Paul Rucker’s installation When We Were Useful includes both his own looped cello music and a video showing animated slaves working the fields. Then the camera zooms out, slowly revealing the slaves’ endless work atop an 1862 Confederate dollar bill. Shown with his Forced Migration Series – green acrylic stencils of slave shackles – the works speak powerfully about labor injustice.
“Prison labor is no different from slave labor,” says Rucker, a Seattle artist whose career in combining socially-charged art with his own music is soaring with a recent Guggenheim Fellowship. “There are 2.2 million people in prison in this country, and companies are benefitting from their labor…People are unaware of our history as a country of forced labor and immigration.

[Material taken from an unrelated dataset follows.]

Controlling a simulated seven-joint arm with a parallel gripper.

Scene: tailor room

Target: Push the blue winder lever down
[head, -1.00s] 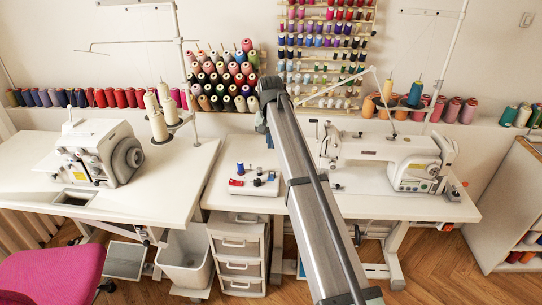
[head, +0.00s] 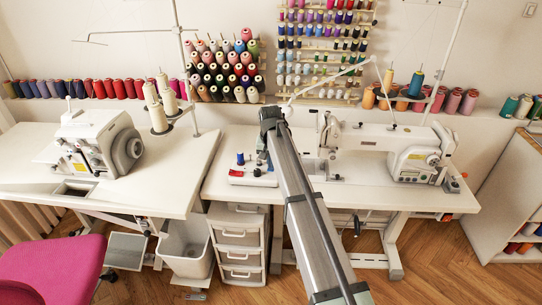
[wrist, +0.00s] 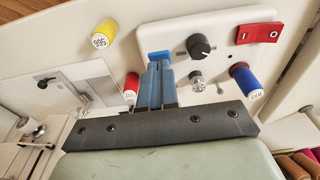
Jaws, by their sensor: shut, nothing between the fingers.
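The blue winder lever (wrist: 159,56) shows in the wrist view as a small bright blue piece on the white winder panel (wrist: 222,62). My gripper (wrist: 160,68) is shut and empty, its blue-grey fingers pointing at the panel. Its fingertips lie right at the lever's near edge and overlap it in the picture; I cannot tell whether they touch. In the head view the winder panel (head: 250,180) sits on the sewing table, partly covered by my arm. The lever and fingertips are hidden there.
The panel carries a black knob (wrist: 199,46), a red switch (wrist: 258,33), a metal post (wrist: 196,78) and a blue spool (wrist: 245,80). A yellow spool (wrist: 104,33) and a red spool (wrist: 131,88) stand beside it. The white sewing machine (head: 385,150) is to the right.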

That’s what makes this community vibrant, and a lot of people very wealthy…We would not have America as we know it without these workers.”
So is “¡Cuidado!” a show to educate white folks?
“I’m not thinking about that,” says Kucera. “The show is aimed around people who are recipients of low wages, poor jobs, bad attitudes. And the goal is to show artists from our region in the context of other artists engaged in similar work.”
“I don’t have a target audience,” he says. “People who have a bit of empathy, of understanding – that’s the audience. It’s about labor, about the human factors of being a worker.”
Says Aranda: “Art itself, whatever period you look at, has always been a form of dissidence visually. It’s a form of response.”